(Robot control records)

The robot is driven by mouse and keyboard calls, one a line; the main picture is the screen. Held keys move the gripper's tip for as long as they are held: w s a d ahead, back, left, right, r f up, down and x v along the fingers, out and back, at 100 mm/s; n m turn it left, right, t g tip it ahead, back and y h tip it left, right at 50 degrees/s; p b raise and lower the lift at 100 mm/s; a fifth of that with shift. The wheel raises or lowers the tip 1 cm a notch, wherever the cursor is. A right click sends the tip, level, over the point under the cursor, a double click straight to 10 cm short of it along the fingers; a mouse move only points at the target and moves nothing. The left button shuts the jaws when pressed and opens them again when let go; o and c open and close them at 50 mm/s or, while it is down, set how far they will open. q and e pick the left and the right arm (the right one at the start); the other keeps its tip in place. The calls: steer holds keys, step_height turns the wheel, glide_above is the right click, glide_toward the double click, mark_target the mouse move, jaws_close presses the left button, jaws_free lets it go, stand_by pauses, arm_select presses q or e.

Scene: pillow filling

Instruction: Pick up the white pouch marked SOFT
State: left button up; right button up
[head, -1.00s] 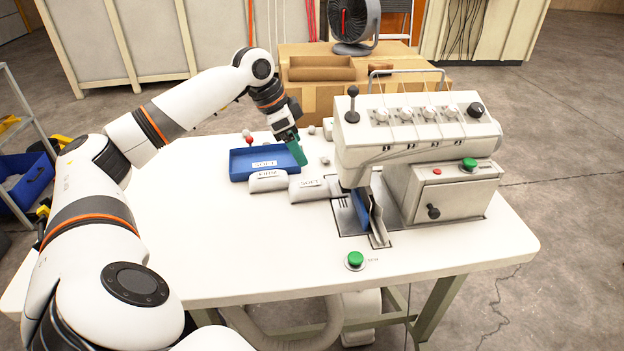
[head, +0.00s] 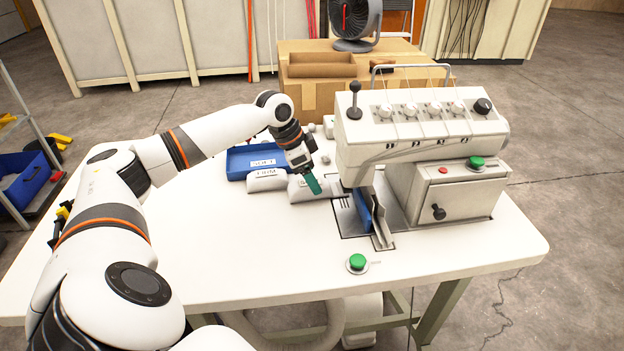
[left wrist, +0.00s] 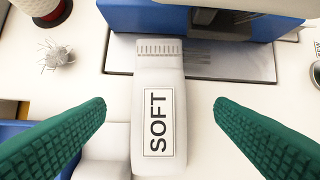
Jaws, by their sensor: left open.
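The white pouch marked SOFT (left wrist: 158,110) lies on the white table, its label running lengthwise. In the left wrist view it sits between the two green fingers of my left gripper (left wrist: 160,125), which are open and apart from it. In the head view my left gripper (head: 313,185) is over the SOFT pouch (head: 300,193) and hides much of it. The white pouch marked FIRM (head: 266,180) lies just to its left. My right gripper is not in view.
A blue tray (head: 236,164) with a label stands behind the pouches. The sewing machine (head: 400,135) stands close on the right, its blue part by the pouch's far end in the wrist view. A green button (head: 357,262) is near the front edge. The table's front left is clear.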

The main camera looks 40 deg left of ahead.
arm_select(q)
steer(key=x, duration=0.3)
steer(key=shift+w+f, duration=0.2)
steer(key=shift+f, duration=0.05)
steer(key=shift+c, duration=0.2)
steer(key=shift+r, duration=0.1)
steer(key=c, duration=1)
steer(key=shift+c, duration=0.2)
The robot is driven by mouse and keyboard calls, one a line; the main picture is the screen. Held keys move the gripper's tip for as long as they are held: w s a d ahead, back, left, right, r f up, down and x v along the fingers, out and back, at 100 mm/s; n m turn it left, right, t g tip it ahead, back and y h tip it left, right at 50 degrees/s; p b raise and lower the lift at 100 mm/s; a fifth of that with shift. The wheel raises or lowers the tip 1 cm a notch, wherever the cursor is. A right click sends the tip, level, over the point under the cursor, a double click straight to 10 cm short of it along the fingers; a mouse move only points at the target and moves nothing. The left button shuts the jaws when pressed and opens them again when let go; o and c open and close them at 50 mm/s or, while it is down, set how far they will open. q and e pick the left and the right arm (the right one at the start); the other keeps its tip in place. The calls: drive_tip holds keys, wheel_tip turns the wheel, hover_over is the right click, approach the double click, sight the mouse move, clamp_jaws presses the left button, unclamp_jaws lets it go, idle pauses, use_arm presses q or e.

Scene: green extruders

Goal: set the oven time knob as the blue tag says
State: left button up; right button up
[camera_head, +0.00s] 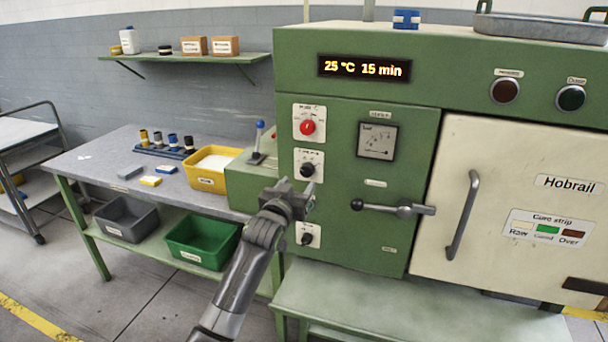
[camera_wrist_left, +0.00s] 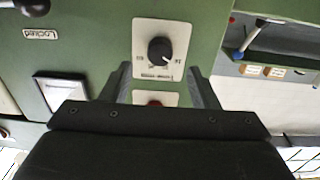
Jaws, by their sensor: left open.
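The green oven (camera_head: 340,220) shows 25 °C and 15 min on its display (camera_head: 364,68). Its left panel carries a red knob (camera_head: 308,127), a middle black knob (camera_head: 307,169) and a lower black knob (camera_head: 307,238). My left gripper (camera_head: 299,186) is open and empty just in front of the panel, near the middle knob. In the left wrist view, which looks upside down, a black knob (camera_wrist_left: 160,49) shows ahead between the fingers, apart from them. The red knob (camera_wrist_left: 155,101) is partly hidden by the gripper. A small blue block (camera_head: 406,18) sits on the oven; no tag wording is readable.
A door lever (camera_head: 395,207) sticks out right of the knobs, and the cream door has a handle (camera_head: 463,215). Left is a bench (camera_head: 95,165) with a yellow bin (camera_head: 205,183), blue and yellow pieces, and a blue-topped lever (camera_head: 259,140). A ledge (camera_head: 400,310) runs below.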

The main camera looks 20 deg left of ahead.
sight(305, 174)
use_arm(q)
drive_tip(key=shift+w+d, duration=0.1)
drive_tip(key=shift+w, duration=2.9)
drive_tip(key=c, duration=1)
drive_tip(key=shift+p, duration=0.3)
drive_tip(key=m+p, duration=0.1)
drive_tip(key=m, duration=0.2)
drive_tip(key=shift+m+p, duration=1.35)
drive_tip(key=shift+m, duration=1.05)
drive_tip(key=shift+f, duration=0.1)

==

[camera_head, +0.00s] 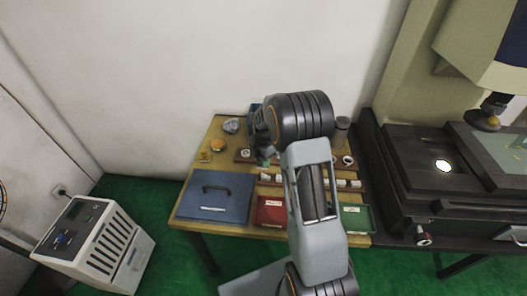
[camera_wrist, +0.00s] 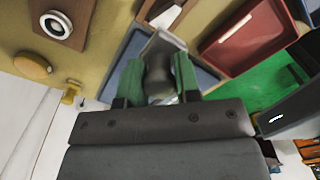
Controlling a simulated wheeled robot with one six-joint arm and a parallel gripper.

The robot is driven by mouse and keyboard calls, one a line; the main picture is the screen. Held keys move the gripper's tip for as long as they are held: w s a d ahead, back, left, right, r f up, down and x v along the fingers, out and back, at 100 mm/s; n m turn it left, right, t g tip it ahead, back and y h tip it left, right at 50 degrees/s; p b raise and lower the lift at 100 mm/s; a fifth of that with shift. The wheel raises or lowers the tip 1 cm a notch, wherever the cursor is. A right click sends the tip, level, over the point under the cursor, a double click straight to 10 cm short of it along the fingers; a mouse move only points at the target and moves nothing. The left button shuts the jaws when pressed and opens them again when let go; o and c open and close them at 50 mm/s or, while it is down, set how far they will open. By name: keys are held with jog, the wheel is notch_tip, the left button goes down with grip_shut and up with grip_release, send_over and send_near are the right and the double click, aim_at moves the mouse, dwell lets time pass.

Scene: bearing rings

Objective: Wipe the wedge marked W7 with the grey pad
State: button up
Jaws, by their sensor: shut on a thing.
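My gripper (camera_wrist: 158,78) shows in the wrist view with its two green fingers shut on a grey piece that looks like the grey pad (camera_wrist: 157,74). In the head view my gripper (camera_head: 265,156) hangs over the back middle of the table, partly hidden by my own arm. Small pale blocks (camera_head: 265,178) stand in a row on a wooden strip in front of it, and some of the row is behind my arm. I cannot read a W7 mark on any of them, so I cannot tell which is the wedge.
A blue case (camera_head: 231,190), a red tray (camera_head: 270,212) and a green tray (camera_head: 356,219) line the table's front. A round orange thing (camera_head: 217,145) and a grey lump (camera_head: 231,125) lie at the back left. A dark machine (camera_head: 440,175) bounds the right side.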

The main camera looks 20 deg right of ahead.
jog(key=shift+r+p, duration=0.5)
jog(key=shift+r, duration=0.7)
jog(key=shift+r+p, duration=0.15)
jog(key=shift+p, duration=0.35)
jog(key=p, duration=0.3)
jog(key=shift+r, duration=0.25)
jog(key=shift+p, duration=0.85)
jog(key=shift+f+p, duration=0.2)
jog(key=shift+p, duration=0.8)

Stated goal |
Extract every line containing the string "Scene" from the material.

Problem solution |
Scene: pillow filling
Scene: green extruders
Scene: bearing rings

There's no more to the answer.